■ Stated problem
Find and copy lines holding "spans".

-- Extracted material start --

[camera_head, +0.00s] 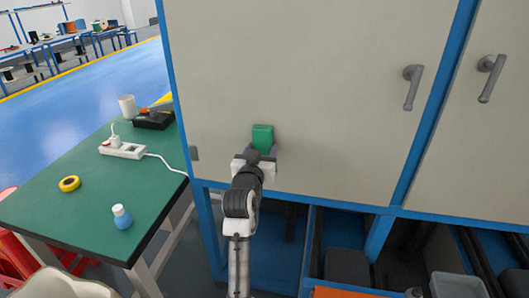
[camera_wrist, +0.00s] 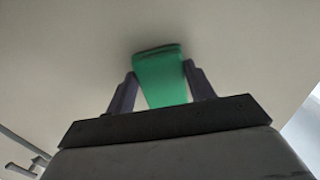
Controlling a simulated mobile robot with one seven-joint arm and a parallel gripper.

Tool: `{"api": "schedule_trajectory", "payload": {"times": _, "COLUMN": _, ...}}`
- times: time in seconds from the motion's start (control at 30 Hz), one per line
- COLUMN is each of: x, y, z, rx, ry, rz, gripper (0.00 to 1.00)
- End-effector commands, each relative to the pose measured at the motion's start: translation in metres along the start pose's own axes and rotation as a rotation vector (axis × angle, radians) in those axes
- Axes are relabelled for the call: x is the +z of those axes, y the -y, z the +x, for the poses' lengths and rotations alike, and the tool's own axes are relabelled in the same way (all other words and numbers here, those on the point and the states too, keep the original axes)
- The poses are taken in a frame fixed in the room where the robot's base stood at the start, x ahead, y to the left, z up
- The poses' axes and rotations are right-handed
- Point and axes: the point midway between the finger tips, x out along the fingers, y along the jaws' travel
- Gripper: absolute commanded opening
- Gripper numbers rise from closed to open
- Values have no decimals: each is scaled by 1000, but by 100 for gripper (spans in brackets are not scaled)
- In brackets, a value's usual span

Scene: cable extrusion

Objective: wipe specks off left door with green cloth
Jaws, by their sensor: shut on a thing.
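The left door (camera_head: 300,85) is a large cream panel in a blue frame, with a grey handle at its right side. My gripper (camera_head: 258,152) is shut on the green cloth (camera_head: 262,137), low on the door and left of its middle. In the wrist view the cloth (camera_wrist: 160,78) sits between the two dark fingers of my gripper (camera_wrist: 160,88), its far edge at or very near the door surface (camera_wrist: 70,60); I cannot tell for certain whether it touches. A faint darker smudge shows on the door just right of the gripper in the head view. No clear specks can be made out.
A green-topped table (camera_head: 70,205) at the left holds a power strip (camera_head: 122,149), a yellow tape roll (camera_head: 69,184), a small blue bottle (camera_head: 122,217), a white cup (camera_head: 127,106) and a black device (camera_head: 153,119). Open shelves lie below the door. A second door (camera_head: 480,140) stands at the right.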

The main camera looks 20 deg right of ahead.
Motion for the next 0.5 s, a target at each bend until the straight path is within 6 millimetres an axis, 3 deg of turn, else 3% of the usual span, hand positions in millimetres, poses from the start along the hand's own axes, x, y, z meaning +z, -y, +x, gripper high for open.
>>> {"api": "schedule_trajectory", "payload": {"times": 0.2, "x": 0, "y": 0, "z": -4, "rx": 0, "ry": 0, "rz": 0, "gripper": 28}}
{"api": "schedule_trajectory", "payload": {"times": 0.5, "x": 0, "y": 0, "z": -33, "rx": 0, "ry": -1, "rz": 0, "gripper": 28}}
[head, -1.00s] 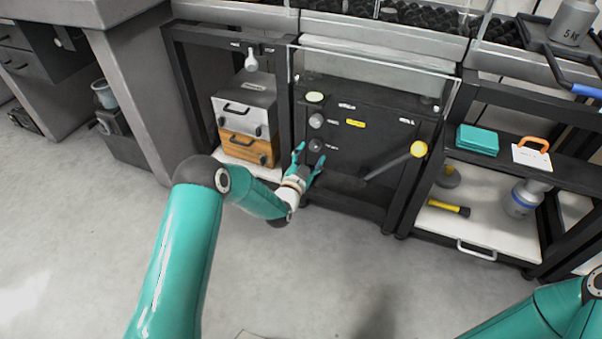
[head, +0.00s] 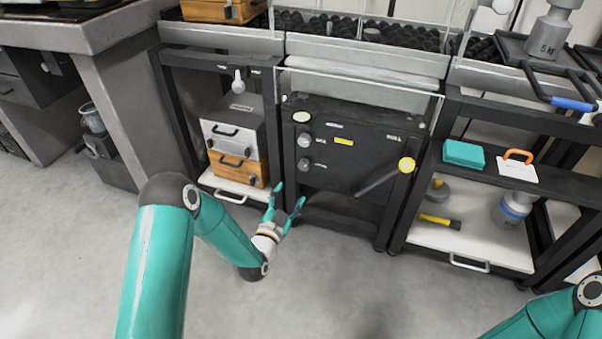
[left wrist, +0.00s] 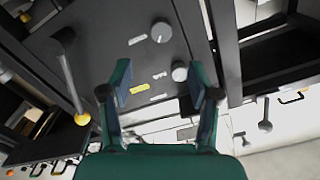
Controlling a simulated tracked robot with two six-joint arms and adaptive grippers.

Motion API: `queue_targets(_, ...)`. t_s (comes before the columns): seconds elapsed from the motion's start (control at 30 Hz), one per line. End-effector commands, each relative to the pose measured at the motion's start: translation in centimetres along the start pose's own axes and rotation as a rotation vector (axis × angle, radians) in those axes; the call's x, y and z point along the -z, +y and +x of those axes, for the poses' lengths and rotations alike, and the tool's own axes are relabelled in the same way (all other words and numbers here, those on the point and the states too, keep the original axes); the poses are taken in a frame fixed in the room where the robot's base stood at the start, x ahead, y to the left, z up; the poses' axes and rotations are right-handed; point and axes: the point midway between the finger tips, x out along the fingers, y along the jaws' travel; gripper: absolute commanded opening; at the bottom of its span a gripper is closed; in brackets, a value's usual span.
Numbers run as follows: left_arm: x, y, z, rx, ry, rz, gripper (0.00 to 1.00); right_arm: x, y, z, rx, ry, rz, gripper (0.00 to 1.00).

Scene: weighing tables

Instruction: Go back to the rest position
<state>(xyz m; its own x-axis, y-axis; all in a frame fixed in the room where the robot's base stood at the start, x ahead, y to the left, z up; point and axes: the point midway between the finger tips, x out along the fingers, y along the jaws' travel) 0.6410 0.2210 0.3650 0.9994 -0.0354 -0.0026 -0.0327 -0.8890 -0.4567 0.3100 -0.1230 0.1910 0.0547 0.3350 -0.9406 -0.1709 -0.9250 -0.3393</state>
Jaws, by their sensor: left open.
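My left gripper (head: 286,207) is open and empty in the head view, low in front of the dark control panel (head: 375,150). Its two teal fingers also show spread apart in the left wrist view (left wrist: 161,88), with the panel and its grey knobs beyond them and nothing between the fingertips. My left arm comes in from the lower left. Part of my right arm shows at the lower right of the head view, but its gripper is out of the picture.
The panel has a lever with a yellow knob (head: 406,165). Left of it, a drawer box (head: 233,133) stands on a shelf. On the right, a teal block (head: 463,154) and a grey weight (head: 513,207) sit on shelves. The grey floor (head: 310,290) in front is clear.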

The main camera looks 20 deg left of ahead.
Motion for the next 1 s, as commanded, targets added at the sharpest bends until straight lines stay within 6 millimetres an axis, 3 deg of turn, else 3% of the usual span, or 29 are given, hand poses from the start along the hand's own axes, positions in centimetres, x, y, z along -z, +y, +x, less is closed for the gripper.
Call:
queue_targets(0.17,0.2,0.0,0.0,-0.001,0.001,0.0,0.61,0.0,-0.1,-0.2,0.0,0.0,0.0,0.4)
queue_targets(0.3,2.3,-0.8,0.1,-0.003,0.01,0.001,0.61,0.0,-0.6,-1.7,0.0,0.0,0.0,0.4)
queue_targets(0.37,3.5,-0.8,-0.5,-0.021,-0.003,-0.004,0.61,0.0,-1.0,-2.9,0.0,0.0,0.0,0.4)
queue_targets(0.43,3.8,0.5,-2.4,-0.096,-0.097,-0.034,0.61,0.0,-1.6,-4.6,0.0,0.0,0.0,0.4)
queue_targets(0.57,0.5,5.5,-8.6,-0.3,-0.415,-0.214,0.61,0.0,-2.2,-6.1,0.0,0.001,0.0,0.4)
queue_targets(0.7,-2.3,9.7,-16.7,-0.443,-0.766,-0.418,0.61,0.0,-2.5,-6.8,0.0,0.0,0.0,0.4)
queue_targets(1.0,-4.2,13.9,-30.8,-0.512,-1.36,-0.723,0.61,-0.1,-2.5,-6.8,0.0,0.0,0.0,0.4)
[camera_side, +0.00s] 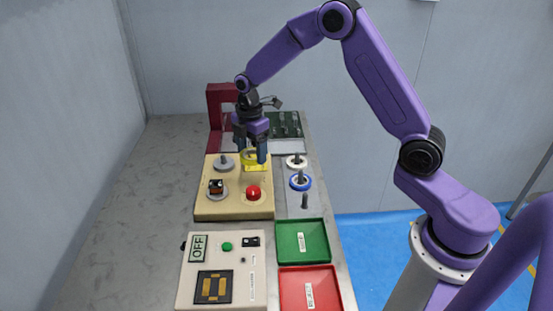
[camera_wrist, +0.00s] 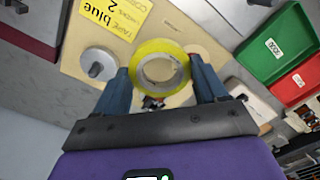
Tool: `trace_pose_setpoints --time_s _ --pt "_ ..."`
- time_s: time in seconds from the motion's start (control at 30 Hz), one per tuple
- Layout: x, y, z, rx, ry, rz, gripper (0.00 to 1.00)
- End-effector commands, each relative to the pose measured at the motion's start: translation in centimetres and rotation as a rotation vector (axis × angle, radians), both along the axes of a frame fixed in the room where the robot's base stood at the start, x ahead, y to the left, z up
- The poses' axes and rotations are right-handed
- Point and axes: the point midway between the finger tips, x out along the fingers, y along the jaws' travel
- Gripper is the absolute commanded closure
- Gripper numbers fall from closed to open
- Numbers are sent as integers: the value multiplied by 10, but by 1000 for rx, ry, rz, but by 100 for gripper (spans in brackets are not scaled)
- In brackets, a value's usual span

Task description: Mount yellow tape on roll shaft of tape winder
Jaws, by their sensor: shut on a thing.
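The yellow tape (camera_wrist: 137,65) is a ring held between the two blue fingers of my gripper (camera_wrist: 160,80) in the wrist view. In the side view the yellow tape (camera_side: 249,156) shows between the fingers of my gripper (camera_side: 250,153), above the back part of the beige board. The beige board (camera_side: 205,207) of the tape winder carries a grey disc with a post (camera_side: 223,163), a second disc with a dark block (camera_side: 216,187) and a red button (camera_side: 253,193). A grey disc (camera_wrist: 97,62) also shows left of the tape in the wrist view. I cannot tell whether the tape touches the board.
White (camera_side: 296,161) and blue (camera_side: 300,182) rings sit on posts to the right. Green (camera_side: 302,241) and red (camera_side: 309,288) trays stand in front. A control box (camera_side: 222,270) reads OFF. A dark red frame (camera_side: 215,98) stands behind. The table's left side is clear.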

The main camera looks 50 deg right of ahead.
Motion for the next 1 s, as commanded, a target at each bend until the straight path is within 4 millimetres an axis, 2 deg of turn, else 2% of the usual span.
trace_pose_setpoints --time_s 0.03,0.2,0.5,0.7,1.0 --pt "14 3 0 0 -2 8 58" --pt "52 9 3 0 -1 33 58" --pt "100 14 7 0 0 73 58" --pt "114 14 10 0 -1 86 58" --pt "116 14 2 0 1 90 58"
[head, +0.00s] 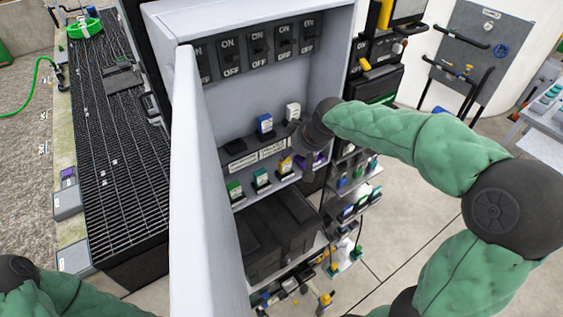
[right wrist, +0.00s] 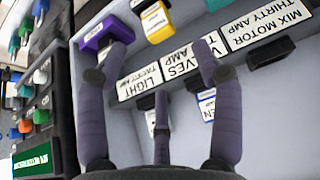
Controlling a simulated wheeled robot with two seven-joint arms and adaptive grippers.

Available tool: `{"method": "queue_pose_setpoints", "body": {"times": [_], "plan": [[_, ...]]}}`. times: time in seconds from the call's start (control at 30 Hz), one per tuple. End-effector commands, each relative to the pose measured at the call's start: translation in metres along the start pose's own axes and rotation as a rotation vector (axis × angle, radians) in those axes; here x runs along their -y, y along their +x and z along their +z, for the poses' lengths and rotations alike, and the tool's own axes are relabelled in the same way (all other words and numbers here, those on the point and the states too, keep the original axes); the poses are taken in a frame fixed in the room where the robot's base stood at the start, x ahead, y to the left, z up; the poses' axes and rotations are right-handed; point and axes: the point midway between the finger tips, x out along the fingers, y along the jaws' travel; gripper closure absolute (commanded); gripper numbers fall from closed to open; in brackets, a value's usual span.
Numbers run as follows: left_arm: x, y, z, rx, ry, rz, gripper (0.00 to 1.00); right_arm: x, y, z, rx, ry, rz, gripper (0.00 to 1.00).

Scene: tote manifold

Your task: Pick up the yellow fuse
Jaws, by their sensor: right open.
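The yellow fuse (head: 286,165) stands in the lower row of fuses inside the open grey cabinet (head: 225,110). In the right wrist view the yellow fuse (right wrist: 158,22) is at the top, with a white label, beyond the fingertips. My right gripper (right wrist: 160,68) is open and empty, its three dark fingers spread in front of a labelled shelf strip. In the head view my right gripper (head: 303,143) reaches into the cabinet from the right, above and right of the yellow fuse; its fingers are partly hard to make out. My left gripper is not visible.
A purple fuse (right wrist: 108,32) sits close to the yellow one, near the left finger. Teal (head: 261,179) and green (head: 234,190) fuses stand to its left. Blue (head: 265,124) and white (head: 292,111) fuses stand above. The open cabinet door (head: 195,200) blocks the left side.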

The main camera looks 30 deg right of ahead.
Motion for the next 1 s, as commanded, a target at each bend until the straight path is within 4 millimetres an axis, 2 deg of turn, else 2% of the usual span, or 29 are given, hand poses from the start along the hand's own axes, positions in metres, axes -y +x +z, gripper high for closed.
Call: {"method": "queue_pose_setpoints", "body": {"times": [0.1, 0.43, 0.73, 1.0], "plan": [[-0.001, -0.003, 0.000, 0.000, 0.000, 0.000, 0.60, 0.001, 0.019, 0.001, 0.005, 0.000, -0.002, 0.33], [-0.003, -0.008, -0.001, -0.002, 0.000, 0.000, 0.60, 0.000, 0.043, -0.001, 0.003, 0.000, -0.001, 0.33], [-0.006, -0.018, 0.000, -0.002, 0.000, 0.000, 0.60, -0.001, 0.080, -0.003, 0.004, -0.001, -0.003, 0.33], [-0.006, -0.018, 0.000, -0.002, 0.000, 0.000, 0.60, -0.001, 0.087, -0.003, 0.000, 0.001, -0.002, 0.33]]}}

-- Extracted material end --

■ Task solution
- Values have no decimals: each is scaled by 1000, but by 100 for gripper (spans in brackets are not scaled)
- Numbers are sent as integers: the value multiplied by 10, but by 1000 for rx, ry, rz, but by 100 for gripper (spans in brackets are not scaled)

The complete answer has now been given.